Historia Solo to film dość dynamicznie rzucający naszego bohatera po połowie kosmosu i co chwila pakujący go w kolejne problemy. Sporo tu nawiązań i odniesień, a także dopowiedzeń, uzupełniających luki w historii przemytnika. Solo poznaje Lando Carlissiana, Chewbaccę, otrzymuje swój ikoniczny pistolet, trafia na pokład Sokoła, robi w końcu swój historyczny lot na Kessel i z powrotem. Autorzy mrugają co jakiś czas do widza, ale nie zapominają, że przygody i opowieść są tu najważniejsze.

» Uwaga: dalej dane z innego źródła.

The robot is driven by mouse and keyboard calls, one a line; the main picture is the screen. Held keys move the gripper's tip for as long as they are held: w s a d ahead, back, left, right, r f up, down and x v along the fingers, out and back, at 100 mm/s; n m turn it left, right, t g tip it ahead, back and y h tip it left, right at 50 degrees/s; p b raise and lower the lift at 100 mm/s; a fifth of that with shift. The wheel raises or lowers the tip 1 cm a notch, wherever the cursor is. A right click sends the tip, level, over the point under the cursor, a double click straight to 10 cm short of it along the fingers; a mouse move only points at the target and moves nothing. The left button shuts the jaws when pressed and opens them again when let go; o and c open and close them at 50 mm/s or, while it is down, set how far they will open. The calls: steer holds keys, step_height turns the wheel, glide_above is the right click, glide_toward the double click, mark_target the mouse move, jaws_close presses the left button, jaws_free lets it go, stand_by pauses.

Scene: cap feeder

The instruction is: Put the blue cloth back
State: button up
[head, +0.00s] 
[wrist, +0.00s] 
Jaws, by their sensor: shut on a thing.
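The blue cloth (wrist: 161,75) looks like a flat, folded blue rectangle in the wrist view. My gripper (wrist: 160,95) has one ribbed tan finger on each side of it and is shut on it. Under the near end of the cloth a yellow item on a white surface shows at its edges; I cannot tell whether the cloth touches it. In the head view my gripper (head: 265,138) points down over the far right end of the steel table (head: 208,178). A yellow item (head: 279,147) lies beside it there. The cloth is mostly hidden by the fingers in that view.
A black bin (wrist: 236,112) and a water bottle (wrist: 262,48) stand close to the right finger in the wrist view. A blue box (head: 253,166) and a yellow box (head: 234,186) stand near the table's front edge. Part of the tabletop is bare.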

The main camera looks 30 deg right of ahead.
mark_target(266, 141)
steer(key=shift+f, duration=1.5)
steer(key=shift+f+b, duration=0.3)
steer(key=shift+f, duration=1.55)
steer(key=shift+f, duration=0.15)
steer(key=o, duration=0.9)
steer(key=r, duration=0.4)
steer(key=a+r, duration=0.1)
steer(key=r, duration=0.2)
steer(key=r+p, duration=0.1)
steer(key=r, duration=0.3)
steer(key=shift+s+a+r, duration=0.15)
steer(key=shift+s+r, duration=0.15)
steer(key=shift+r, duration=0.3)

Po dynamicznym początku Solo trafia na wojnę, by po dezercji zostać pełnoprawnym wyjętym spod prawa, a konwencja film skręca ostro w stronę westernu. Są tu śmiałe kradzieże, nadprzestrzenne podróże, nowi sojusznicy i wrogowie, jest nawet szef przestępczej organizacji rodem z serii o Bondzie. Co ważne - film broni się też kreacjami aktorskimi. Zarówno Ehrenreich w roli Solo, jak i Glover w roli Carlissiana nie forsują tu własnych interpretacji postaci - to wiarygodne młodsze wersje bohaterów, których znamy czy lubimy. Da się to odczuć w tonie głosu Carlissiana, w którym słychać Billy'ego Dee Williamsa, widać to w bezczelnym uśmiechu Solo, kojarzącym się z Fordem sprzed kilku dekad.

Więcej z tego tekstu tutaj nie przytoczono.